1) One where you're not too directly in front of any house, so as not to disturb people. Such spots are rare on this route.

2) One that minimizes the route's motoring milage by not being a ways into a branch of the route that you're doing by a non-motorized mode.

But in early December, it finally dawned on me that there _is_ a good parking place near Vosburg, and it didn't take long at all after that for a nice improved version of the _whole_ logistical puzzle to fit together. In particular, it dawned on me that with this good parking spot in _addition_ to the other ones, I'd only need carrying capacity on my bike for 15 or so, not 25 or more, papers. And that helped inspire me to finally get off my duff and build such capacity onto one of my spare bikes.

The spare bike that I fixed up in time for the 12/21 delivery and will probably keep on using on the deliveries, is a 1980s-or-so Kabuki Bridgestone that Phil Pass gave me a few years ago. For front panniers, I zapped up, with a Sawzall (the saber saw would have been more precise but I couldn't find it; it was already Sunday 12/21 and my 3 am departure time was looming), two of the Yaffa plastic file boxes that I'd bought at Wegman's a few years ago, and bolted them onto the front rack (with the strongest part, which had been the bottom, in).

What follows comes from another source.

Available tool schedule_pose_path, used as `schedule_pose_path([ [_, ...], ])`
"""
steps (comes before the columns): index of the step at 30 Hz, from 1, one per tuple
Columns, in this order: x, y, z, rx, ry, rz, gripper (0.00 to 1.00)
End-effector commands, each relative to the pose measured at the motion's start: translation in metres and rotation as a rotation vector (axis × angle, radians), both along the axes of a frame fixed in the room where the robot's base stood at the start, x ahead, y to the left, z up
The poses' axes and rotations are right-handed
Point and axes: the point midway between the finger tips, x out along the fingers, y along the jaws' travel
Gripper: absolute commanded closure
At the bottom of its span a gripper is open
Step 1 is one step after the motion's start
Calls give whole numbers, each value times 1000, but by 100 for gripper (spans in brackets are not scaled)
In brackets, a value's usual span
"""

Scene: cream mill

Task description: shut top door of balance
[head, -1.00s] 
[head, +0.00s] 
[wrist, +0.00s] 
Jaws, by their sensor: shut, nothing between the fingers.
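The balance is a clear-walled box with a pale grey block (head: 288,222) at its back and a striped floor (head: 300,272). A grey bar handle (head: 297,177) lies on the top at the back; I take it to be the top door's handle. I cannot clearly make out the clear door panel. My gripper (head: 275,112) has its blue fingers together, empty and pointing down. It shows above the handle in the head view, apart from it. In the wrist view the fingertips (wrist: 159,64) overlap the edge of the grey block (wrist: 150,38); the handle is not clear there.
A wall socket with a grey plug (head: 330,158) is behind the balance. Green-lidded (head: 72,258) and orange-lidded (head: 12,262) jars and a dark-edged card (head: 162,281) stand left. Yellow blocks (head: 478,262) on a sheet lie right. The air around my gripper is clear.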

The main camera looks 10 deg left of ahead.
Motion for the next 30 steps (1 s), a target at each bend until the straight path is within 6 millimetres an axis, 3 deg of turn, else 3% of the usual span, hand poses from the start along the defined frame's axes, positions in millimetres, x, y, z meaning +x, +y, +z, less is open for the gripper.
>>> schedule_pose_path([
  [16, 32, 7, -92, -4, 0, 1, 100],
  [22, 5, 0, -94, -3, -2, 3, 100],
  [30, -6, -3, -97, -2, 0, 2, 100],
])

I cut each one of them to a size and shape that would allow quick insertion of either a few papers loose, or a plastic cat-litter container with a few papers in it. That way, to facilitate loading the bike without having to spend time handling the papers more than the one time that I handle them while sticking the front sections into all of them at the distribution center, I load, _while_ sticking the front sections in at the distribution center, one load loose in the butchered Yaffa boxes, plus a whole bunch of "refill cartridges" consisting of cat-litter-container loads.

The number of papers in each front pannier, based on the size of the papers on an average Sunday, will probably be 5 in a cat-litter container or 6 loose in the butchered Yaffa box (I toyed around for many months sticking average-size Sunday papers into various such types of containers before getting around to putting a version on a bike). But for the short time that I've been actually bringing the bike along on the delivery, the papers have been smaller than usual, so it's been more like 6 and 7.

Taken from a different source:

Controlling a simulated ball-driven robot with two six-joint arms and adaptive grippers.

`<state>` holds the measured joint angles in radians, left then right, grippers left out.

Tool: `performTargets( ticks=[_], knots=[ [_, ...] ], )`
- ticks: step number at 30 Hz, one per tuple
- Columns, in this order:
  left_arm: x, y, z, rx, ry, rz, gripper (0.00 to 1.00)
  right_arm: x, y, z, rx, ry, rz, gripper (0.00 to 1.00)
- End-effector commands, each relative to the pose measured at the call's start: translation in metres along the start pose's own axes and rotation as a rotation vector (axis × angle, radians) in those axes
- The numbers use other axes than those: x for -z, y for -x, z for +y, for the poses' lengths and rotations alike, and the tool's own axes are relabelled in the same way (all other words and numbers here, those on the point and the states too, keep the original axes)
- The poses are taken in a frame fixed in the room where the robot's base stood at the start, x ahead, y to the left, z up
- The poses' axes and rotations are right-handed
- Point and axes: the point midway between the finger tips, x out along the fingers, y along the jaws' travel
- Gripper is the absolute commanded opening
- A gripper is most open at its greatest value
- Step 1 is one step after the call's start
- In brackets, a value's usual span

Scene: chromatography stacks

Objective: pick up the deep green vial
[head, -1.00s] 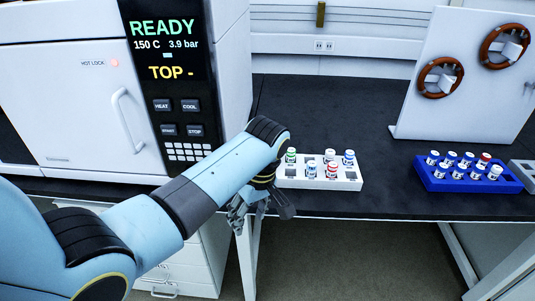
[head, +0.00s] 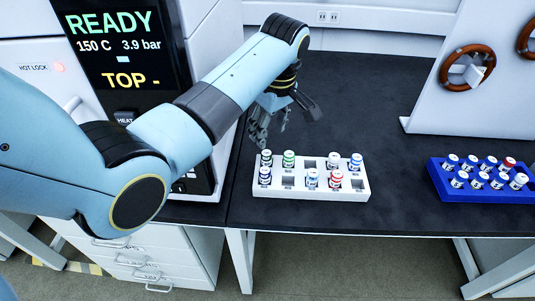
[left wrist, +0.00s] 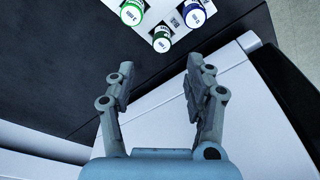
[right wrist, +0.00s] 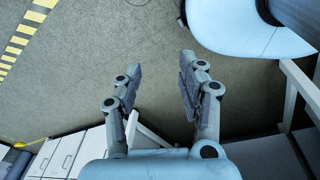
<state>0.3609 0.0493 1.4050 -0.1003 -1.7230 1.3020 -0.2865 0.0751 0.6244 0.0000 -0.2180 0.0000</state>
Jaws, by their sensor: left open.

The decision of how much payload capacity to have on the rear, was made _for_ me when I noticed that this bike has a shorter wheelbase than I'm used to having (that's part of the reason I chose it to fix up as my paper-delivery bike: it can turn around on a short radius at the top of driveways, etc.), and that therefore, too big of a container of papers on the rear would have too much of its weight aft of the rear axle. Well, with my just-hatched plan of how I wouldn't _need_ to carry that big of loads _anyhow_, this was no problem! I simply dug out a pair of "real" rear panniers (i.e. bought'n ones) that my brother-in-law had given me a few months ago. These accommodate the carrying, with the weight _not_ too far to the rear, of 2 (average-size) or 3 or 4 (the size that they've been for about the last 3 Sundays) papers on each side of the rear wheel.

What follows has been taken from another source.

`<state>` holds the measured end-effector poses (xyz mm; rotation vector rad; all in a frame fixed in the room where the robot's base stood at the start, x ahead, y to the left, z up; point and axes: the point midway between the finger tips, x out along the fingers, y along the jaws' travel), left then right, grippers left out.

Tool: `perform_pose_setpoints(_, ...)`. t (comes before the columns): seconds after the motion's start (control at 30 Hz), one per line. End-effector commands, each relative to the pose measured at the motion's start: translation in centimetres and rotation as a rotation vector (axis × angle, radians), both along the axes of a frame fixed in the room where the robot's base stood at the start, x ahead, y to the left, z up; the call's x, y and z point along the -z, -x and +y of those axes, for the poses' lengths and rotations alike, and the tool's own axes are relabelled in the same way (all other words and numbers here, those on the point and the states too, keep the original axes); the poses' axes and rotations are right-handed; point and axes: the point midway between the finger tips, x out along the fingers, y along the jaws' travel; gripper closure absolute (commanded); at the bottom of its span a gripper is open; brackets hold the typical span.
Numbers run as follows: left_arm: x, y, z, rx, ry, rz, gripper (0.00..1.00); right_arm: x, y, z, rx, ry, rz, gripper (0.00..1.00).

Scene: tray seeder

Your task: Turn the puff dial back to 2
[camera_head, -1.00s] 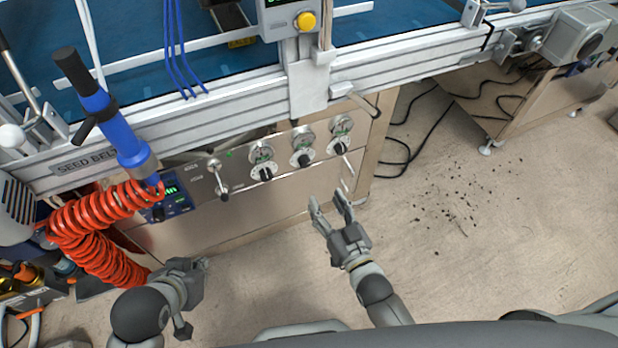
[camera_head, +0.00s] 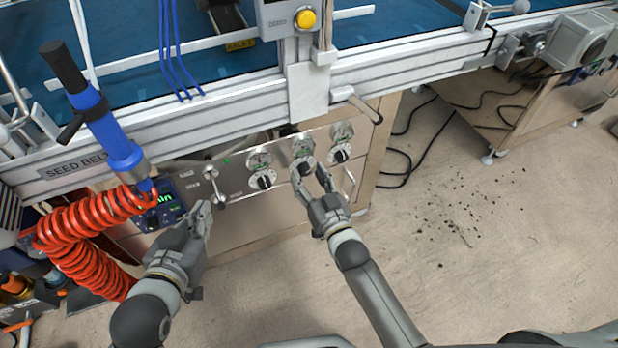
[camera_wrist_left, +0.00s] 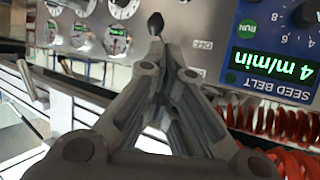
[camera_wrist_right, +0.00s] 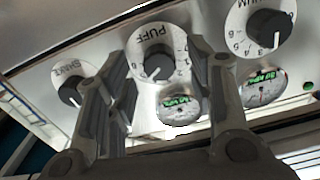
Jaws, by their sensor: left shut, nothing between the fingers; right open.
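The puff dial (camera_head: 306,168) is the middle of three black knobs on the steel panel, under a round gauge. In the right wrist view, the dial (camera_wrist_right: 155,64) has a white scale marked PUFF, and I cannot read its setting surely. My right gripper (camera_head: 310,177) is open in front of this dial. Its fingers (camera_wrist_right: 160,58) stand on either side of the knob in that view; I cannot tell whether they touch it. My left gripper (camera_head: 203,212) is shut and empty, low at the panel's left part. It also shows shut in the left wrist view (camera_wrist_left: 158,48).
Other dials flank it, left (camera_head: 263,181) and right (camera_head: 340,155). A lever (camera_head: 219,192) and a seed belt display (camera_wrist_left: 272,62) are near my left gripper. A red coiled hose (camera_head: 85,222) hangs at left. A bar handle (camera_head: 358,103) juts out above the panel.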

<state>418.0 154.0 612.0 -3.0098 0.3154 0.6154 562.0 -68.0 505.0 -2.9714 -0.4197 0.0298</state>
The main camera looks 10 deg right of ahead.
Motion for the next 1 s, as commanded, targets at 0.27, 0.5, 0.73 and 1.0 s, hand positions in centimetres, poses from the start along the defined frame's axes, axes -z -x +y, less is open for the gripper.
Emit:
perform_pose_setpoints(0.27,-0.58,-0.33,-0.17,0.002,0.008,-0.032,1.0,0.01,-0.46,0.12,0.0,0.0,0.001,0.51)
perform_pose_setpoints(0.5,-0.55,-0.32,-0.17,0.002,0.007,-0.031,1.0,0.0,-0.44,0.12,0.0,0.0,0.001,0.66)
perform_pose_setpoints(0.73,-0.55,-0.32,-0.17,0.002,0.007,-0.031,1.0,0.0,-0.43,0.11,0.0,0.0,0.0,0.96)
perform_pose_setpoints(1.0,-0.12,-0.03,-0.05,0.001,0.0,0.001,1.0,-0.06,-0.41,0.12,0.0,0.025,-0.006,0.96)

The time that the _whole_ delivery took this morning (and the way that I measure it anymore is starting from leaving the distribution center with all of the front sections stuck into the bags), was from 4:49 to 7:39.

Oops, I finished 9 minutes later than you're supposed to; how embarrassing. Well that's why I'm not trying yet to do more streets by bike than I am. I _think_ that this system, done right, can be as fast or faster than the motoring-and-running system, but I'm not sure exactly. And _if_ it's even a little bit slower (in which case I'd still advocate it, because for example, it helps vary what muscle groups you use), then I want to only do it when I start early enough, etc. so as not to give cycling a bad name.

But there's plenty of room for improvement: Right off the bat, notice that I wasted time noting the times. That'll add a minute every time.

Then some minutes could no doubt be shaved off by reducing the size of bikeload #2 by 3 papers and bikeload #4 by 2 papers, and adding those 5 papers to bikeload #5. That'd make bikeload #5 a big load, but it'd knock a few hundred feet off the one substantial requiring-of-extra-bike-rides-along-it-just-to-get-another-load stretch (namely Sleepy Hollow and the part of Sunset between Sleepy Hollow and Hilltop).

Simply parking near Hilltop instead of at the far end of Sleepy Hollow, to do Hilltop, would be another way to eliminate the above backtracking problem, and parking near Hilltop is what I did for most of the last year or however long ago it was that I started usually doing Hilltop by foot. However, with cycling, not just Hilltop but this _whole_ general part of the route can be done without motoring, and therefore, "ideal-parking-spot factor #2" above (i.e. not wasting unnecessary motor travel to get to the parking spot; the nearest "necessary" motoring is along Woodland Way because that moves the load towards the next part of the route, namely Grandview, via Oakmont) comes into play.

My pipe dream that I boasted about earlier of building an instant-launch device (instant launching of the bike from the pickup truck, that is) seems to be continuing to take me a while to get around to doing. The time consumption of unloading the bike from the pickup truck and then loading it back on after doing each set of bikeloads, is considerable, but for now, it's less unacceptable than I thought it would be. It seems to get ameliorated by the fact that I've limited the number of bike-launch sites so as to, in the case of two of the three parking spots, do more than one bikeload per parking spot.